--- start of Data segment ---

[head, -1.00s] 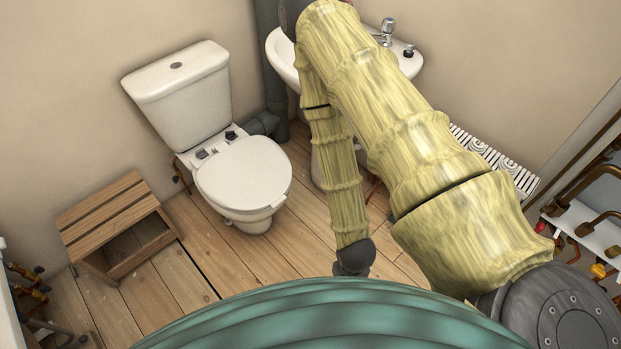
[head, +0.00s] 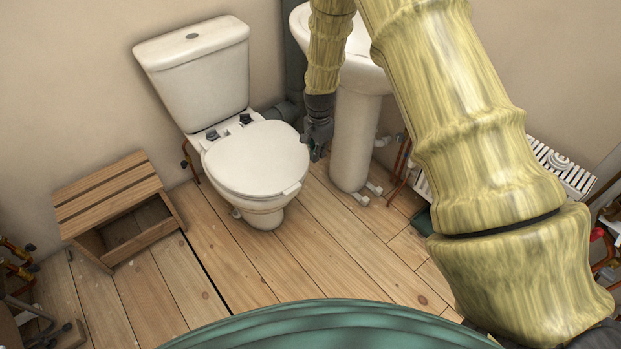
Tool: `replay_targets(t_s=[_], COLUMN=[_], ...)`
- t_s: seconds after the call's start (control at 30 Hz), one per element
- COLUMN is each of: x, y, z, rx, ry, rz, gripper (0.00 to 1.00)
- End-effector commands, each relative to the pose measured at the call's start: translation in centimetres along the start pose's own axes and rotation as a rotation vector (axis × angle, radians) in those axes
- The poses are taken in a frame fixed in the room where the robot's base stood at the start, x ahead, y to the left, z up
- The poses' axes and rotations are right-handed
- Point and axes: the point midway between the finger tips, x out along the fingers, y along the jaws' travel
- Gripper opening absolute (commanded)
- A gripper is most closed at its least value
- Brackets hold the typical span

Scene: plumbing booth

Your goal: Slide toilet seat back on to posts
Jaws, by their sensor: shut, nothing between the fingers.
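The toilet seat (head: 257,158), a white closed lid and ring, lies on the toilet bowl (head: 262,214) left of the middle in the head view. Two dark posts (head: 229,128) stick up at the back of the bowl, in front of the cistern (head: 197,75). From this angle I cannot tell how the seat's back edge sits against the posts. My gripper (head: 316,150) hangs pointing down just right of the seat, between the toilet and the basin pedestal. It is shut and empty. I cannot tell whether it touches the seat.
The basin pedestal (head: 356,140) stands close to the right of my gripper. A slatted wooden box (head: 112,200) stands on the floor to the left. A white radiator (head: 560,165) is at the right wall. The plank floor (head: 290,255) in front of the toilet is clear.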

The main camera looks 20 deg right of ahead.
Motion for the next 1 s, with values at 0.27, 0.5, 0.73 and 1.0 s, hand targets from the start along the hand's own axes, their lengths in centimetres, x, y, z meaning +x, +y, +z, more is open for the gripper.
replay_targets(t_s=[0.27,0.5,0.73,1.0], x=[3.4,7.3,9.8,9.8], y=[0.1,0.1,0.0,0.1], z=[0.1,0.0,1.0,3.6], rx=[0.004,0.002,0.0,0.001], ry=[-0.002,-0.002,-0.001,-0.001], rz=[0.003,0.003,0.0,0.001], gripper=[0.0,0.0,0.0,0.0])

--- end of Data segment ---

Your goal
Copy out precisely the lines from the line with "- The poses are" to the line with "The main camera looks 20 deg right of ahead." in the material above, including those two lines and omitting all the rest.

Solution
- The poses are taken in a frame fixed in the room where the robot's base stood at the start, x ahead, y to the left, z up
- The poses' axes and rotations are right-handed
- Point and axes: the point midway between the finger tips, x out along the fingers, y along the jaws' travel
- Gripper opening absolute (commanded)
- A gripper is most closed at its least value
- Brackets hold the typical span

Scene: plumbing booth

Your goal: Slide toilet seat back on to posts
Jaws, by their sensor: shut, nothing between the fingers.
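The toilet seat (head: 257,158), a white closed lid and ring, lies on the toilet bowl (head: 262,214) left of the middle in the head view. Two dark posts (head: 229,128) stick up at the back of the bowl, in front of the cistern (head: 197,75). From this angle I cannot tell how the seat's back edge sits against the posts. My gripper (head: 316,150) hangs pointing down just right of the seat, between the toilet and the basin pedestal. It is shut and empty. I cannot tell whether it touches the seat.
The basin pedestal (head: 356,140) stands close to the right of my gripper. A slatted wooden box (head: 112,200) stands on the floor to the left. A white radiator (head: 560,165) is at the right wall. The plank floor (head: 290,255) in front of the toilet is clear.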

The main camera looks 20 deg right of ahead.

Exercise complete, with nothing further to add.